GIVEN INSTRUCTION → Emit a verbatim copy of the lines running from the line with "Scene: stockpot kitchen" through the end of the material below.

DATA PROVIDED →
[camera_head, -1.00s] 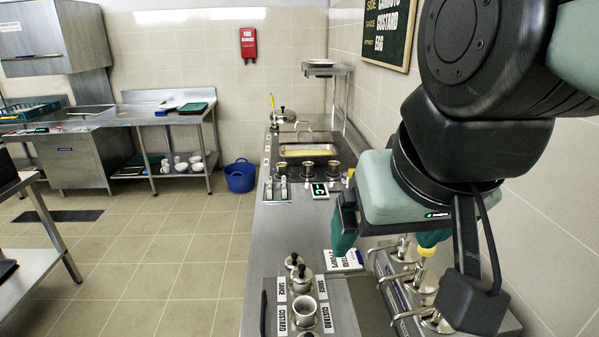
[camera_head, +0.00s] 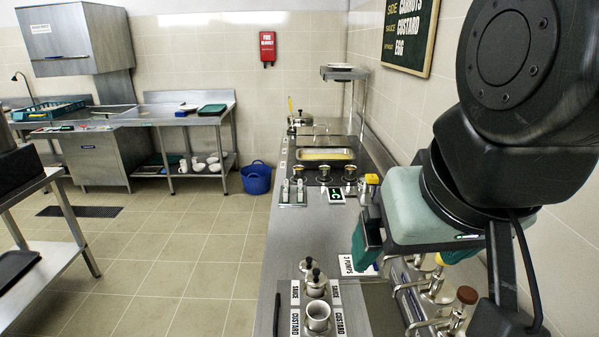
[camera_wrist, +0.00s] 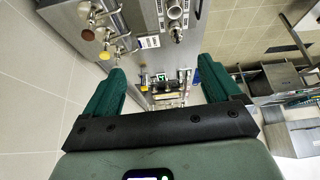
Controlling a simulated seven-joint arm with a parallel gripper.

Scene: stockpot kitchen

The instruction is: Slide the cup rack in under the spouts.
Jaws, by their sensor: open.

WRITTEN ANSWER →
Scene: stockpot kitchen

The instruction is: Slide the cup rack in under the spouts.
Jaws, by their sensor: open.

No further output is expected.